SİYASİLERİN GÜNDEMİNİN SEVİYESİ
Şehitlerin cenaze törenine katılmak için Kocatepe Camii’ne yürürken, tam köşede o afişi gördüm… Kemal Kılıçdaroğlu ile AKP arasında başlayan “önüne yatma” muhabbetinden sonra Ankara’nın çeşitli yerlerine “Kadın Platformu” imzasıyla asılan o afiş Camii’nin köşesine de konmuştu.
Arkada, aslan gibi üç şehidin konacağı musalla… Milletin gündemi can, vatan…
Ülkeyi yöneten ve yönetmeye talip olanların gündemi de bu…
Vatanımız, 80 milyonumuz emperyalizmin önüne yatırılmış, onlar neyin kavgasında!..
BATTANİYE ALTINDAKİ BEBEK
İlk Emniyet Amiri Zafer Kurt’un naaşı getirildi. Naaş polislerin omuzunda, 4 aylık bebesi annesinin kucağında, battaniye altında yan yana çıktılar cami avlusuna…
O battaniye, korkunç fısıltı haberler yüzünden neler olduğunun tam anlaşılamadığı Nusaybin’in simgesi gibiydi…
Avluda çok bebe vardı. Adeta şehitler geldikçe ağladılar… Ağlama hepsine sirayet etti… En acı koroya dönüştü.
GÜL DEĞİL, KORUMA MÜDÜRÜ GELDİ
Dün Nusaybin’den şehit haberleri geldikten sonra eski Cumhurbaşkanı Gül, bomba imhası sırasında şehit düşen iki polisin Cumhurbaşkanlığı döneminde kendisinin korumaları olduğunu açıkladı.
Anlayan anladı…
Erdoğan’ın göreve devralmasından sonra Gül döneminden tek bir koruma bırakılmadığını, bunun da “paralelle mücadele” kapsamında yapıldığını bilen biliyordu…
Duyduğumda, “Keşke bunu söylemeseydi” diye düşündüm… Sebebi malûm; Şehitler de bölünmesin diye…
Cenaze törenine Gül değil ama halen Gül’ün yanında görev yapan Cumhurbaşkanlığı’ndaki Koruma Müdürü Osman Cangal katıldı… O dönemin hemen hemen bütün korumaları oradaydı… Cangal’la birbirlerine sarılıp, başsağlığı dilediler.

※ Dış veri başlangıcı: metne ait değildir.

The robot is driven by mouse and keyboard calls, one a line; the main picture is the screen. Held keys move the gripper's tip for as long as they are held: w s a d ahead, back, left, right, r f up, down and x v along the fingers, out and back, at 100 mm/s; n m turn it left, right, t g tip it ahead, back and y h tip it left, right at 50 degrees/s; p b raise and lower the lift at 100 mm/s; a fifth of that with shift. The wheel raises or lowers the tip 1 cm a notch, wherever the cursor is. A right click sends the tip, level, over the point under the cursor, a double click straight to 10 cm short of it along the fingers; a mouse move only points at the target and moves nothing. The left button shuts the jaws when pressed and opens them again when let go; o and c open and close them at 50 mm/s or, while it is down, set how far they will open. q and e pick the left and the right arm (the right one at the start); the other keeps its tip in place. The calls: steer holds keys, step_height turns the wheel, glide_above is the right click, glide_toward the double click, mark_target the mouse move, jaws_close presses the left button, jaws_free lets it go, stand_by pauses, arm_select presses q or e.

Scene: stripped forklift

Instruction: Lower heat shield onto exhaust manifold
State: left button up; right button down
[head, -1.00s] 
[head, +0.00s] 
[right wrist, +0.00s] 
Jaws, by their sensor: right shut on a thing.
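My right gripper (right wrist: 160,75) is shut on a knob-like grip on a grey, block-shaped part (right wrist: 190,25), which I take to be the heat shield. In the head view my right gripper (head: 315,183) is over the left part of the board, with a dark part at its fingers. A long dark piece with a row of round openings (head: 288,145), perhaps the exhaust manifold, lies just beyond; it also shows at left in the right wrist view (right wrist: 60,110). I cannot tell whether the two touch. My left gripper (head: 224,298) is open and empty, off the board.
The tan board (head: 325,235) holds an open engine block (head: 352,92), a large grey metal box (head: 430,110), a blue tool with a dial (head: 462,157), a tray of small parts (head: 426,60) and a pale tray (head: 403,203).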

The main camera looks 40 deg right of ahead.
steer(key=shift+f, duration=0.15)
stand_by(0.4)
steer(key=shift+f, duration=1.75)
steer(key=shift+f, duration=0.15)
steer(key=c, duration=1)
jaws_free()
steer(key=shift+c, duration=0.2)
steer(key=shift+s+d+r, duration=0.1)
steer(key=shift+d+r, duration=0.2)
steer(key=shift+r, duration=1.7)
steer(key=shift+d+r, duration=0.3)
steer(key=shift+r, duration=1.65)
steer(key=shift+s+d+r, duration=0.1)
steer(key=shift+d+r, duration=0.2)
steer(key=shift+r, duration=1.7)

“Paralelci” olduğu iddiasıyla soruşturma geçiren eski Emniyet Müdürü Ercan Taştekin de gelmişti.
BİLİNMEYEN SİMALAR
Gül’ün o açıklamasından sonra haliyle merak edildi cenaze törenine hangi siyasilerin geleceği. Sadece MHP ve BBP lider düzeyinde katıldı, Devlet Bahçeli ve Mustafa Destici.
Bakan olarak ise sadece İçişleri Bakanı Efkan Ala ve Milli Savunma Bakanı İsmet Yılmaz… AKP milletvekillerinden neredeyse tek tanınan, bilinen Cemil Çiçek vardı, ki Çiçek hemen hemen tüm şehit cenazelerine katılıyor. Onun dışında kamuoyunun pek de tanımayacağı 3-5 milletvekili…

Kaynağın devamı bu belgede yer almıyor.